= PROBLEM TO WORK ON =
Records follow. Pull out every line that contains "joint".

--------------------

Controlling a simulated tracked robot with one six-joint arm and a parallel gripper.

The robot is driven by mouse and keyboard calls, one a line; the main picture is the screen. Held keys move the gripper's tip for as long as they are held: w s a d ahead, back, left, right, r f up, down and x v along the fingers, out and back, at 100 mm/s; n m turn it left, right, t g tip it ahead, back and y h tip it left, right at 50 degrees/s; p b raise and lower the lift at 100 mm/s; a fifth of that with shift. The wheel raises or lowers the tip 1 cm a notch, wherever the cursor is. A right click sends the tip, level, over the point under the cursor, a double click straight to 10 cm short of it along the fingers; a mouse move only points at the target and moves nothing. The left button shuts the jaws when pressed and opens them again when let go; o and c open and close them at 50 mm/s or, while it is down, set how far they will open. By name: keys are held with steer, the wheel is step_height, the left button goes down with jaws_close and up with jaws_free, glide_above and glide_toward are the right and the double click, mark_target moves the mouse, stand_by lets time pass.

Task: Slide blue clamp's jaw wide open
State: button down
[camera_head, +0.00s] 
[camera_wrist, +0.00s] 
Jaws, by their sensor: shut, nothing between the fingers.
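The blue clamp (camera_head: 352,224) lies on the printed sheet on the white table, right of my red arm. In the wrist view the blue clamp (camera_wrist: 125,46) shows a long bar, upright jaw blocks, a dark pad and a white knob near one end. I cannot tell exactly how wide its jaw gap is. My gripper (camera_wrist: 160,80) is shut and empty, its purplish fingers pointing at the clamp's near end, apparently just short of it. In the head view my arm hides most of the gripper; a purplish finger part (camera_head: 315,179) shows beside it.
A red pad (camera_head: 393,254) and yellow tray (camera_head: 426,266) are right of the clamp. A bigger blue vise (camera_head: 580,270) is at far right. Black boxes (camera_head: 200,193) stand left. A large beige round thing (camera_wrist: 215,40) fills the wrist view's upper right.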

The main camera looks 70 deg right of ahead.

--------------------

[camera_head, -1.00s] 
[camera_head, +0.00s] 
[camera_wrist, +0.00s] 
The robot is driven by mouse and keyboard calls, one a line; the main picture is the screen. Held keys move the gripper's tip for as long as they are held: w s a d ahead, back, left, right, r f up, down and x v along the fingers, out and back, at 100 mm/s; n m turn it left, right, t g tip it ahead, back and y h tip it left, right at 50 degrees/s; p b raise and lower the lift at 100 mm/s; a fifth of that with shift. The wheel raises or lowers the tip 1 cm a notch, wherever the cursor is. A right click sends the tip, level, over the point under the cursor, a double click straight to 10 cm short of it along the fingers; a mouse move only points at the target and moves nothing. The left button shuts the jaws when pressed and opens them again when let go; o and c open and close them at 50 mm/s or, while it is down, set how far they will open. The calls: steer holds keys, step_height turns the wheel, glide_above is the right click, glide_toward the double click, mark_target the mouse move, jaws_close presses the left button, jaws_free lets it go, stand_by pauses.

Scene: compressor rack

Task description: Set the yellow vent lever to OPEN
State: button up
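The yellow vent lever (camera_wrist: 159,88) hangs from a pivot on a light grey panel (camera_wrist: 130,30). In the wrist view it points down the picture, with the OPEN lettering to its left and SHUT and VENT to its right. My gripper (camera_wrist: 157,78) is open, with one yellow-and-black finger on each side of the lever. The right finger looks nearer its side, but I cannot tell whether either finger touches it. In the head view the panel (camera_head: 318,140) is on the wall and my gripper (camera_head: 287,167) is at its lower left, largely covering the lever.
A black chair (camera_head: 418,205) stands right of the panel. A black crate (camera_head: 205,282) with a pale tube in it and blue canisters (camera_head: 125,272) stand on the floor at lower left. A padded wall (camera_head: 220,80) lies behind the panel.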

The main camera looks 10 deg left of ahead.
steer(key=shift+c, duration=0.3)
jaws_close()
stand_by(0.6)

--------------------

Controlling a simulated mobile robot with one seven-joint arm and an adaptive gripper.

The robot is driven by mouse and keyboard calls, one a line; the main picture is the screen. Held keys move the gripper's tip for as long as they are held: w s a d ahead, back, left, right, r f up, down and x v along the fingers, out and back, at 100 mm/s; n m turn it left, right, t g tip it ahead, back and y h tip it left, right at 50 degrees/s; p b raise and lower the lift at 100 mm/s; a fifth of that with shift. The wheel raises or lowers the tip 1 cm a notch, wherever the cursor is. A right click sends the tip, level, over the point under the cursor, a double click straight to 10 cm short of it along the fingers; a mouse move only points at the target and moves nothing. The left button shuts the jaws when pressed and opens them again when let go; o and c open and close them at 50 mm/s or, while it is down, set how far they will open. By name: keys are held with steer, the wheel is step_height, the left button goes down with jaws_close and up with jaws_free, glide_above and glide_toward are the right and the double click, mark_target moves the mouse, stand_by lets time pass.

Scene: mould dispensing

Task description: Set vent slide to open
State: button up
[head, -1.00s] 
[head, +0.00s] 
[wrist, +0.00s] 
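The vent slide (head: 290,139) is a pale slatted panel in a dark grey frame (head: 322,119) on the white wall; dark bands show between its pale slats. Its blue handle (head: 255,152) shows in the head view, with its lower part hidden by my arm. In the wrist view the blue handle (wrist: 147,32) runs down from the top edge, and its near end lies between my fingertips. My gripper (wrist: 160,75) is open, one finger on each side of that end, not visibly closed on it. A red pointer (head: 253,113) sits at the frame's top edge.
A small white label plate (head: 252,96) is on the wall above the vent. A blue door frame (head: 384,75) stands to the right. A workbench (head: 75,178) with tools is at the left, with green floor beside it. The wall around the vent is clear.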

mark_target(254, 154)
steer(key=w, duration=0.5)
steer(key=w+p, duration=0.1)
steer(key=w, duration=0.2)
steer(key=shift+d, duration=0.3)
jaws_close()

--------------------

= PROBLEM SOLUTION =
Controlling a simulated tracked robot with one six-joint arm and a parallel gripper.
Controlling a simulated mobile robot with one seven-joint arm and an adaptive gripper.

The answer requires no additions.